SHORT TASK – All lines from the beginning of the listing through the line with "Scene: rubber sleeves" are to be copied word for word; the pictures are not.

SOURCE DATA –

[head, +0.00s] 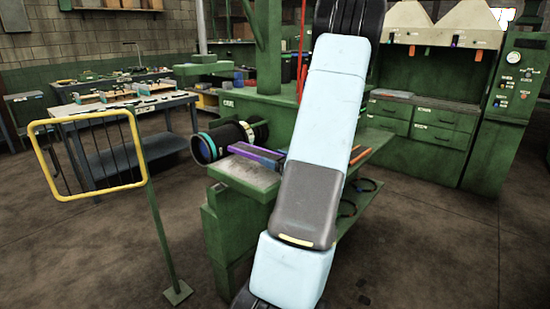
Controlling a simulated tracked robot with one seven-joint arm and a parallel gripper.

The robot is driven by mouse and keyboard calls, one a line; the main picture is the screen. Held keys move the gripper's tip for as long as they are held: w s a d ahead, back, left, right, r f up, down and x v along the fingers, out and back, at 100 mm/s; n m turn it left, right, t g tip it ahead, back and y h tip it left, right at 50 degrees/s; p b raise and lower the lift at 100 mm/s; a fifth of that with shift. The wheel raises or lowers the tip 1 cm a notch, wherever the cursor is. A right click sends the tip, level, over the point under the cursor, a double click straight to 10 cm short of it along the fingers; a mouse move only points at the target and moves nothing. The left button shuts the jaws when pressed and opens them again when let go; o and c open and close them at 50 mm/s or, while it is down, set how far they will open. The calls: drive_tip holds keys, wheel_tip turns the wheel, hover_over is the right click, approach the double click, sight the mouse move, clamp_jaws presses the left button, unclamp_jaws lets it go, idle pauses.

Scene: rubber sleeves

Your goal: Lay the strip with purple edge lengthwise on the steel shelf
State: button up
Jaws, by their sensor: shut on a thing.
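A strip with a purple edge (254,154) lies on the green bench just left of my arm, its right end running up to or behind the arm. My gripper does not show; my pale blue and grey arm rises through the middle of the picture and leaves at the top. The bench has a grey top plate (245,172) at its near end and a lower green shelf (352,203) to the right of my arm. I cannot tell which surface is the steel shelf.
A black cylinder with coloured rings (215,142) sticks out left of the bench. A yellow-framed guard (92,196) on a green post stands at the left. Dark rings (347,207) hang or lie by the lower shelf. Green cabinets (430,125) stand behind. The floor at the right is clear.

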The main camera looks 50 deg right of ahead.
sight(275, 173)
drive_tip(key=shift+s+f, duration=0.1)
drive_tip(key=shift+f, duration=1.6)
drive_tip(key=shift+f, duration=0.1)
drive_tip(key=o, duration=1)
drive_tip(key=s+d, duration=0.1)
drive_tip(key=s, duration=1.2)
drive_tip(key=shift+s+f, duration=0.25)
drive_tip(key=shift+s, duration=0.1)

OUTPUT OF THE EXERCISE –
[head, +0.00s] 
Controlling a simulated tracked robot with one seven-joint arm and a parallel gripper.

The robot is driven by mouse and keyboard calls, one a line; the main picture is the screen. Held keys move the gripper's tip for as long as they are held: w s a d ahead, back, left, right, r f up, down and x v along the fingers, out and back, at 100 mm/s; n m turn it left, right, t g tip it ahead, back and y h tip it left, right at 50 degrees/s; p b raise and lower the lift at 100 mm/s; a fifth of that with shift. The wheel raises or lowers the tip 1 cm a notch, wherever the cursor is. A right click sends the tip, level, over the point under the cursor, a double click straight to 10 cm short of it along the fingers; a mouse move only points at the target and moves nothing. The left button shuts the jaws when pressed and opens them again when let go; o and c open and close them at 50 mm/s or, while it is down, set how far they will open. The calls: drive_tip holds keys, wheel_tip turns the wheel, hover_over is the right click, approach the double click, sight the mouse move, clamp_jaws presses the left button, unclamp_jaws lets it go, idle pauses.

Scene: rubber sleeves

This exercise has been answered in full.